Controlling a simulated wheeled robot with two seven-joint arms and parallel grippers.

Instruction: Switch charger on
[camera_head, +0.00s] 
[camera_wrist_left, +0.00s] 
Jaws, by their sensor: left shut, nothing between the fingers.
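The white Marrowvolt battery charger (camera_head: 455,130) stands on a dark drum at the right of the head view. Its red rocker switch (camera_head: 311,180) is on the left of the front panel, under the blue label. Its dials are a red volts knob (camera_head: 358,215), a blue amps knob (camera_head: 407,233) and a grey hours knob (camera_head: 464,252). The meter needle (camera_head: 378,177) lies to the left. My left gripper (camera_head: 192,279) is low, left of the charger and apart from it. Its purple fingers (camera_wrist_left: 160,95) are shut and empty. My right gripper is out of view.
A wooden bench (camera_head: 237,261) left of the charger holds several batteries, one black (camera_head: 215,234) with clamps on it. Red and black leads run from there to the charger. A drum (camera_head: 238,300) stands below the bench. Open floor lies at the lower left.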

┄┄┄┄┄┄┄┄┄┄

Please set down the whole listing above without altering a single line.

■ **Task response**:
Controlling a simulated wheeled robot with two seven-joint arms and parallel grippers.

Instruction: Switch charger on
[camera_head, +0.00s] 
[camera_wrist_left, +0.00s] 
Jaws, by their sensor: left shut, nothing between the fingers.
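The white Marrowvolt battery charger (camera_head: 455,130) stands on a dark drum at the right of the head view. Its red rocker switch (camera_head: 311,180) is on the left of the front panel, under the blue label. Its dials are a red volts knob (camera_head: 358,215), a blue amps knob (camera_head: 407,233) and a grey hours knob (camera_head: 464,252). The meter needle (camera_head: 378,177) lies to the left. My left gripper (camera_head: 192,279) is low, left of the charger and apart from it. Its purple fingers (camera_wrist_left: 160,95) are shut and empty. My right gripper is out of view.
A wooden bench (camera_head: 237,261) left of the charger holds several batteries, one black (camera_head: 215,234) with clamps on it. Red and black leads run from there to the charger. A drum (camera_head: 238,300) stands below the bench. Open floor lies at the lower left.

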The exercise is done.